For its efforts, the Advancement of Sustainability in Higher Education (AASHE) has recognized UCSC as a top performer in conserving and protecting water in its 2015 Sustainable Campus Index. (To see other top-performing universities and colleges in AASHE’s index, please visit: www.aashe.org)

UCSC, and the other campuses that made it onto AASHE’s index, are outstanding examples of how higher education continues to work hard to improve sustainability. Higher education is responsible for teaching future generations, influences policy and discourse, and often drives climate change research and solutions. To see so many schools leading the way on sustainability is inspiring. To find out more about how you can lead by example and engage on climate solutions, join us on the Path to Positive.

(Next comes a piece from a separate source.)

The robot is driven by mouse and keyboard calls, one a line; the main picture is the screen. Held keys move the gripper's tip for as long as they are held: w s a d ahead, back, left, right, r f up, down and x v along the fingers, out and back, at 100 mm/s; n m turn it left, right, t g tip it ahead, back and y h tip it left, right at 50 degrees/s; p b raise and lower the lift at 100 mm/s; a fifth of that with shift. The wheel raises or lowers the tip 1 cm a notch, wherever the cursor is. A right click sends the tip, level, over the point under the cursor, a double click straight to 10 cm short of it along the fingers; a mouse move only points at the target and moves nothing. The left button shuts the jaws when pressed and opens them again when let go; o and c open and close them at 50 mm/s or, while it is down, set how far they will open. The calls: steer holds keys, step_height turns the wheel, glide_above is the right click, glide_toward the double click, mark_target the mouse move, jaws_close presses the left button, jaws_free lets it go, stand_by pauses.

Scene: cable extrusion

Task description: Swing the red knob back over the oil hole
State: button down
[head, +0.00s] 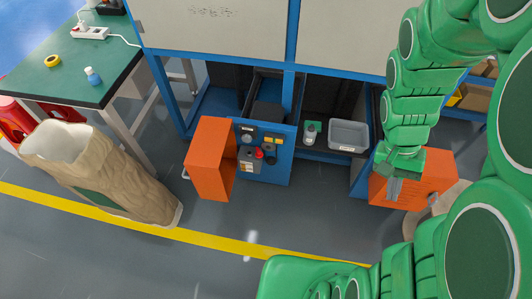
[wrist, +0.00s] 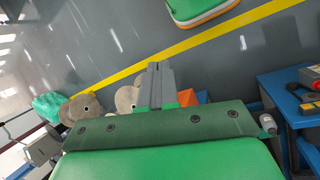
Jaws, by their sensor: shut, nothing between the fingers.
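The red knob (head: 259,154) is small and sits on the blue panel (head: 276,171) at the front of the machine, in the middle of the head view. It is next to a grey box (head: 249,162) and dark round fittings. I cannot make out the oil hole, or whether the knob covers it. My gripper (head: 394,189) is well to the right of the knob, in front of the right orange door. In the wrist view its two grey fingers (wrist: 155,86) are together, with nothing between them.
The left orange door (head: 211,160) stands open beside the panel. The right orange door (head: 430,180) is behind my gripper. A grey bin (head: 348,134) and a bottle (head: 310,132) stand on a low shelf. A large sack (head: 100,175) is at left. The floor in front is clear.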

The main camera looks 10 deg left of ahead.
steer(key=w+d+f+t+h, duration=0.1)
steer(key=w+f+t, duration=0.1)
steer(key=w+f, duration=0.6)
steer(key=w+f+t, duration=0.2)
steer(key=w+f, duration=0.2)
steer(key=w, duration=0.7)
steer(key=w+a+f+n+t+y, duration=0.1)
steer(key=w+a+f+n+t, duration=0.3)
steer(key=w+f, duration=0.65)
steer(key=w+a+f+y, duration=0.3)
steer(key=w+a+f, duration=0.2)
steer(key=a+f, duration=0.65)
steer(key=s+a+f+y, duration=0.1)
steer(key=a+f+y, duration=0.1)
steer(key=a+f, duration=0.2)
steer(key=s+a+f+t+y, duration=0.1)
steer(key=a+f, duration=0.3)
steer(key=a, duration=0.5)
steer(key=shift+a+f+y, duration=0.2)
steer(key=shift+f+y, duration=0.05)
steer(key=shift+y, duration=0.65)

Campus exceeds goal for water savings, seeks to do more

Scott Hernandez-Jason | University of California, Santa Cruz Newscenter | October 19, 2015

Like cities across California, UC Santa Cruz has been working hard to further reduce its water usage in the midst of the state's historic drought.

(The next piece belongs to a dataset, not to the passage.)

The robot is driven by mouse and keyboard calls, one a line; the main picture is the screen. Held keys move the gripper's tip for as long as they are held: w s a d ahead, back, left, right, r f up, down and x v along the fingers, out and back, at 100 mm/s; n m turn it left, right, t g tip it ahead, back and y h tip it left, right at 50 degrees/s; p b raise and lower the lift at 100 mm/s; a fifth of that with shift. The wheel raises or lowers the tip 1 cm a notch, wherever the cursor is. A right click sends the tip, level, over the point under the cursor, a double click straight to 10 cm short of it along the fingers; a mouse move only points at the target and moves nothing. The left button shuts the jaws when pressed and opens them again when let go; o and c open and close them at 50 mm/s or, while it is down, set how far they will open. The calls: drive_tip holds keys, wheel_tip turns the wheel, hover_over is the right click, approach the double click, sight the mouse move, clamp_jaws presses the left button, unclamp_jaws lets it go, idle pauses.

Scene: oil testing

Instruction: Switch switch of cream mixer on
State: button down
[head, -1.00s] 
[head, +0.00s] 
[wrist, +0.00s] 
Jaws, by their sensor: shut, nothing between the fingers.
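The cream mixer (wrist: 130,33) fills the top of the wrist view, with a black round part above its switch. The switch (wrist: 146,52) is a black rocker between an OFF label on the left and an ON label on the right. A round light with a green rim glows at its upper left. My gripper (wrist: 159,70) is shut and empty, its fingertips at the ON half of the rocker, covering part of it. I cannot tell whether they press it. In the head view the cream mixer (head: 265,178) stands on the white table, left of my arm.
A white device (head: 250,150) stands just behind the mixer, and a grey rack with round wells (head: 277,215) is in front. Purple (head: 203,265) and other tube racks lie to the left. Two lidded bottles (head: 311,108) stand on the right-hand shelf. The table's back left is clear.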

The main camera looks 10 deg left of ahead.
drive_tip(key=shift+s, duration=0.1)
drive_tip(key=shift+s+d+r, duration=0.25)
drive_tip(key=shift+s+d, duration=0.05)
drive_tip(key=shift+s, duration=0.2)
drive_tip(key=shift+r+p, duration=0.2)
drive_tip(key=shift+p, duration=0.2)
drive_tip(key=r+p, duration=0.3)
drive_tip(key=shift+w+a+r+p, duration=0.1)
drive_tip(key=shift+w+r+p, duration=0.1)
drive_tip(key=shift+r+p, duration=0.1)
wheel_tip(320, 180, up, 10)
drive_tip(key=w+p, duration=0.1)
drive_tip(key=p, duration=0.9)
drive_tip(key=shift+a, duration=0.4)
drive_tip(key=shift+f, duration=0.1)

In the past fiscal year, the campus cut water use by 27 percent, exceeding the city's Stage 3 Water Emergency reduction goal of 25 percent, and water managers continue to look for ways to save even more.

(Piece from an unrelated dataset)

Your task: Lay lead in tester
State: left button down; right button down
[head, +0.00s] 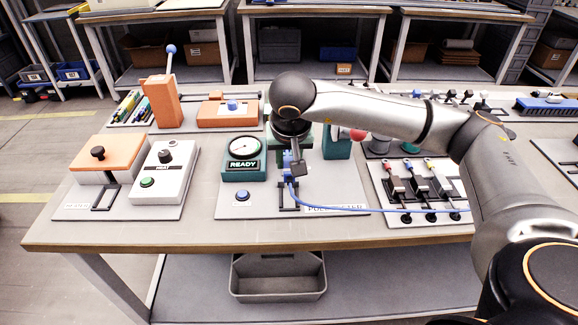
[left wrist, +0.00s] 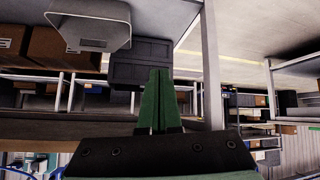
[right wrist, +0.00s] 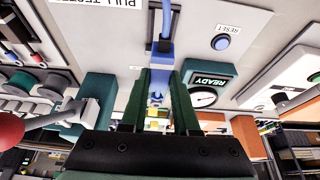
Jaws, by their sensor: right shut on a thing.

The campus and its efforts were recognized as a top performer in conserving water and protecting water quality by the Association for the Advancement of Sustainability in Higher Education and is featured in its 2015 Sustainable Campus Index.

The success is the result of hard work from people across campus who stepped up to help lower campus consumption in a variety of ways - reducing irrigation, encouraging behavior modification, sharing more information with users, and installing low-flow faucets, toilets, and pumps.

"Conserving water on campus is everyone's job," said Elida Erickson, interim director of sustainability. "In addition to reducing usage, the campus is looking at ways to harvest and reuse water."